### Direction
Write out all the material exactly. Leave nothing out.

++++ Material provided ++++

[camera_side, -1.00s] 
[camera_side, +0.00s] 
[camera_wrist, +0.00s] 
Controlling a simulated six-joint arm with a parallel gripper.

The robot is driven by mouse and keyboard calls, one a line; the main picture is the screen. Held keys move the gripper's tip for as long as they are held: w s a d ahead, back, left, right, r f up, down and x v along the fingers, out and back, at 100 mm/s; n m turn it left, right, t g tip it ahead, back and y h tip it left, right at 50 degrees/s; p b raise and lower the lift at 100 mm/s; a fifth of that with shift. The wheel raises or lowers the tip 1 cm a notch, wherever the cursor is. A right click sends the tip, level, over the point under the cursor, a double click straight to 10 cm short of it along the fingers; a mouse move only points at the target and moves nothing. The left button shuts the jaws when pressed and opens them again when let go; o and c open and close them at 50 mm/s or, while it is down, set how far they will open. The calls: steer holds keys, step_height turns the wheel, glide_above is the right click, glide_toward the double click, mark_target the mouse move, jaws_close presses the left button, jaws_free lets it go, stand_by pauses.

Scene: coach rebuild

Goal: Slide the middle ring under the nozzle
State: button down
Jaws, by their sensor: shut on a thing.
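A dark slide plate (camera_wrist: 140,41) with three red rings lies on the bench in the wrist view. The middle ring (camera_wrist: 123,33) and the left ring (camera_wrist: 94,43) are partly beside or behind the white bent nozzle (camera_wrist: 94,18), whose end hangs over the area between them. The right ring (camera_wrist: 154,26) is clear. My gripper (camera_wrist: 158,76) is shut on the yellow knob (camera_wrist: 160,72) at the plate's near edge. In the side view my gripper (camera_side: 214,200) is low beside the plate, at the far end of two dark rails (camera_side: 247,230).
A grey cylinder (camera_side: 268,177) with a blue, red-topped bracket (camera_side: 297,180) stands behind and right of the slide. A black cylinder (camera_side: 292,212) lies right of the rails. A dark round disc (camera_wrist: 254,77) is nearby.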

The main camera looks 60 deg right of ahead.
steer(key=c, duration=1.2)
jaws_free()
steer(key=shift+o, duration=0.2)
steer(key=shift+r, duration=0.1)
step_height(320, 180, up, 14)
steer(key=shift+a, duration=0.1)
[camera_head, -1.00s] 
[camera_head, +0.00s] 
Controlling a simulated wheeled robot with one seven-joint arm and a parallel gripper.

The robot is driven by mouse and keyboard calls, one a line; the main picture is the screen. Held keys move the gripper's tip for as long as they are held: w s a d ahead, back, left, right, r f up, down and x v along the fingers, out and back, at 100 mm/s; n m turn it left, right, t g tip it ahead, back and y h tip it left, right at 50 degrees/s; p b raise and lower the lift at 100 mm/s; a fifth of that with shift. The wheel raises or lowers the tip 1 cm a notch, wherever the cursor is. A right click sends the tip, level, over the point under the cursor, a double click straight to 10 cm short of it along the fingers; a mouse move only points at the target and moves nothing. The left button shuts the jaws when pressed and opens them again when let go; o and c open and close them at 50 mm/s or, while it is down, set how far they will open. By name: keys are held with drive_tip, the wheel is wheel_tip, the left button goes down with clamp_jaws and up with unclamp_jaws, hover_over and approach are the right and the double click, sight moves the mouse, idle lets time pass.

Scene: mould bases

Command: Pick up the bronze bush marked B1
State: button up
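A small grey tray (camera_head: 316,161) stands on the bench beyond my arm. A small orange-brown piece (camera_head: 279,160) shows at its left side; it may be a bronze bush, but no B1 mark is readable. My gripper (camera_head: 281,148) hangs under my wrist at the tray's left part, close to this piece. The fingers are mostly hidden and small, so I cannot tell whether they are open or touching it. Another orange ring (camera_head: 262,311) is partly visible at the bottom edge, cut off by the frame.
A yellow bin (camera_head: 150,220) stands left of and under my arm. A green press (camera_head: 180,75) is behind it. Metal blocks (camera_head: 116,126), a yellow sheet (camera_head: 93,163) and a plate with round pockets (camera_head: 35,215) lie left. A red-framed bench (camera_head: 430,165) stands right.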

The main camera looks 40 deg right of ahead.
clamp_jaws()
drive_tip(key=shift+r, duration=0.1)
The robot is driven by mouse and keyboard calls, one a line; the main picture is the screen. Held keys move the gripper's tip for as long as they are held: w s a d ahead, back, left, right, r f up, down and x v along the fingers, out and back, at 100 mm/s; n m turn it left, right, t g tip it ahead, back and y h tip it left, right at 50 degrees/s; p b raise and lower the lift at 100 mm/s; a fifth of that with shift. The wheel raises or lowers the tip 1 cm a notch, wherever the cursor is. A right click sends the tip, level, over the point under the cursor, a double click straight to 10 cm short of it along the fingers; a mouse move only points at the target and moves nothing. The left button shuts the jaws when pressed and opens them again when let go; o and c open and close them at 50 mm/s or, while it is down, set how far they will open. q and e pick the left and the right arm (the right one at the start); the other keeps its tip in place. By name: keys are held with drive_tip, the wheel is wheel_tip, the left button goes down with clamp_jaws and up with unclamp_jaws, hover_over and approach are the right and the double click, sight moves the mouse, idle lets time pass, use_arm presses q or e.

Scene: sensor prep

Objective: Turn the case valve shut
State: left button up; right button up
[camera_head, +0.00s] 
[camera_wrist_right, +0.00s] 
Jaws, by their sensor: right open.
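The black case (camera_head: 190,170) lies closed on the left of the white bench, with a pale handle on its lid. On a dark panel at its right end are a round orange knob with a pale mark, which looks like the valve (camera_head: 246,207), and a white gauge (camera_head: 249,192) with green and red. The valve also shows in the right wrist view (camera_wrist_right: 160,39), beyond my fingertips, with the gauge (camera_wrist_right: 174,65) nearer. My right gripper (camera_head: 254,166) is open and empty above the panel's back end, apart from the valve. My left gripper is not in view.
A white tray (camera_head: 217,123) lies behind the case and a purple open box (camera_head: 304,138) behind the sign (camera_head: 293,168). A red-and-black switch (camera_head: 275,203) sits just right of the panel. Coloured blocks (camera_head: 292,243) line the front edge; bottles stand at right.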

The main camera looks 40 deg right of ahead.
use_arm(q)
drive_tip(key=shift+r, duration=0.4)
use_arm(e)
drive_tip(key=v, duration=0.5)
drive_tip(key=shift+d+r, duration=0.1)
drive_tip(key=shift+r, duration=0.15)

++++

### Written response
[camera_side, -1.00s] 
[camera_side, +0.00s] 
[camera_wrist, +0.00s] 
Controlling a simulated six-joint arm with a parallel gripper.

The robot is driven by mouse and keyboard calls, one a line; the main picture is the screen. Held keys move the gripper's tip for as long as they are held: w s a d ahead, back, left, right, r f up, down and x v along the fingers, out and back, at 100 mm/s; n m turn it left, right, t g tip it ahead, back and y h tip it left, right at 50 degrees/s; p b raise and lower the lift at 100 mm/s; a fifth of that with shift. The wheel raises or lowers the tip 1 cm a notch, wherever the cursor is. A right click sends the tip, level, over the point under the cursor, a double click straight to 10 cm short of it along the fingers; a mouse move only points at the target and moves nothing. The left button shuts the jaws when pressed and opens them again when let go; o and c open and close them at 50 mm/s or, while it is down, set how far they will open. The calls: steer holds keys, step_height turns the wheel, glide_above is the right click, glide_toward the double click, mark_target the mouse move, jaws_close presses the left button, jaws_free lets it go, stand_by pauses.

Scene: coach rebuild

Goal: Slide the middle ring under the nozzle
State: button down
Jaws, by their sensor: shut on a thing.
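A dark slide plate (camera_wrist: 140,41) with three red rings lies on the bench in the wrist view. The middle ring (camera_wrist: 123,33) and the left ring (camera_wrist: 94,43) are partly beside or behind the white bent nozzle (camera_wrist: 94,18), whose end hangs over the area between them. The right ring (camera_wrist: 154,26) is clear. My gripper (camera_wrist: 158,76) is shut on the yellow knob (camera_wrist: 160,72) at the plate's near edge. In the side view my gripper (camera_side: 214,200) is low beside the plate, at the far end of two dark rails (camera_side: 247,230).
A grey cylinder (camera_side: 268,177) with a blue, red-topped bracket (camera_side: 297,180) stands behind and right of the slide. A black cylinder (camera_side: 292,212) lies right of the rails. A dark round disc (camera_wrist: 254,77) is nearby.

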The main camera looks 60 deg right of ahead.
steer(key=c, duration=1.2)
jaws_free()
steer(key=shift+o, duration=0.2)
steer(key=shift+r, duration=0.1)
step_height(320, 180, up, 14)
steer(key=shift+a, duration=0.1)
[camera_head, -1.00s] 
[camera_head, +0.00s] 
Controlling a simulated wheeled robot with one seven-joint arm and a parallel gripper.

The robot is driven by mouse and keyboard calls, one a line; the main picture is the screen. Held keys move the gripper's tip for as long as they are held: w s a d ahead, back, left, right, r f up, down and x v along the fingers, out and back, at 100 mm/s; n m turn it left, right, t g tip it ahead, back and y h tip it left, right at 50 degrees/s; p b raise and lower the lift at 100 mm/s; a fifth of that with shift. The wheel raises or lowers the tip 1 cm a notch, wherever the cursor is. A right click sends the tip, level, over the point under the cursor, a double click straight to 10 cm short of it along the fingers; a mouse move only points at the target and moves nothing. The left button shuts the jaws when pressed and opens them again when let go; o and c open and close them at 50 mm/s or, while it is down, set how far they will open. By name: keys are held with drive_tip, the wheel is wheel_tip, the left button goes down with clamp_jaws and up with unclamp_jaws, hover_over and approach are the right and the double click, sight moves the mouse, idle lets time pass.

Scene: mould bases

Command: Pick up the bronze bush marked B1
State: button up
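A small grey tray (camera_head: 316,161) stands on the bench beyond my arm. A small orange-brown piece (camera_head: 279,160) shows at its left side; it may be a bronze bush, but no B1 mark is readable. My gripper (camera_head: 281,148) hangs under my wrist at the tray's left part, close to this piece. The fingers are mostly hidden and small, so I cannot tell whether they are open or touching it. Another orange ring (camera_head: 262,311) is partly visible at the bottom edge, cut off by the frame.
A yellow bin (camera_head: 150,220) stands left of and under my arm. A green press (camera_head: 180,75) is behind it. Metal blocks (camera_head: 116,126), a yellow sheet (camera_head: 93,163) and a plate with round pockets (camera_head: 35,215) lie left. A red-framed bench (camera_head: 430,165) stands right.

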The main camera looks 40 deg right of ahead.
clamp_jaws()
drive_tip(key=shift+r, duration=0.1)
The robot is driven by mouse and keyboard calls, one a line; the main picture is the screen. Held keys move the gripper's tip for as long as they are held: w s a d ahead, back, left, right, r f up, down and x v along the fingers, out and back, at 100 mm/s; n m turn it left, right, t g tip it ahead, back and y h tip it left, right at 50 degrees/s; p b raise and lower the lift at 100 mm/s; a fifth of that with shift. The wheel raises or lowers the tip 1 cm a notch, wherever the cursor is. A right click sends the tip, level, over the point under the cursor, a double click straight to 10 cm short of it along the fingers; a mouse move only points at the target and moves nothing. The left button shuts the jaws when pressed and opens them again when let go; o and c open and close them at 50 mm/s or, while it is down, set how far they will open. q and e pick the left and the right arm (the right one at the start); the other keeps its tip in place. By name: keys are held with drive_tip, the wheel is wheel_tip, the left button goes down with clamp_jaws and up with unclamp_jaws, hover_over and approach are the right and the double click, sight moves the mouse, idle lets time pass, use_arm presses q or e.

Scene: sensor prep

Objective: Turn the case valve shut
State: left button up; right button up
[camera_head, +0.00s] 
[camera_wrist_right, +0.00s] 
Jaws, by their sensor: right open.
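The black case (camera_head: 190,170) lies closed on the left of the white bench, with a pale handle on its lid. On a dark panel at its right end are a round orange knob with a pale mark, which looks like the valve (camera_head: 246,207), and a white gauge (camera_head: 249,192) with green and red. The valve also shows in the right wrist view (camera_wrist_right: 160,39), beyond my fingertips, with the gauge (camera_wrist_right: 174,65) nearer. My right gripper (camera_head: 254,166) is open and empty above the panel's back end, apart from the valve. My left gripper is not in view.
A white tray (camera_head: 217,123) lies behind the case and a purple open box (camera_head: 304,138) behind the sign (camera_head: 293,168). A red-and-black switch (camera_head: 275,203) sits just right of the panel. Coloured blocks (camera_head: 292,243) line the front edge; bottles stand at right.

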The main camera looks 40 deg right of ahead.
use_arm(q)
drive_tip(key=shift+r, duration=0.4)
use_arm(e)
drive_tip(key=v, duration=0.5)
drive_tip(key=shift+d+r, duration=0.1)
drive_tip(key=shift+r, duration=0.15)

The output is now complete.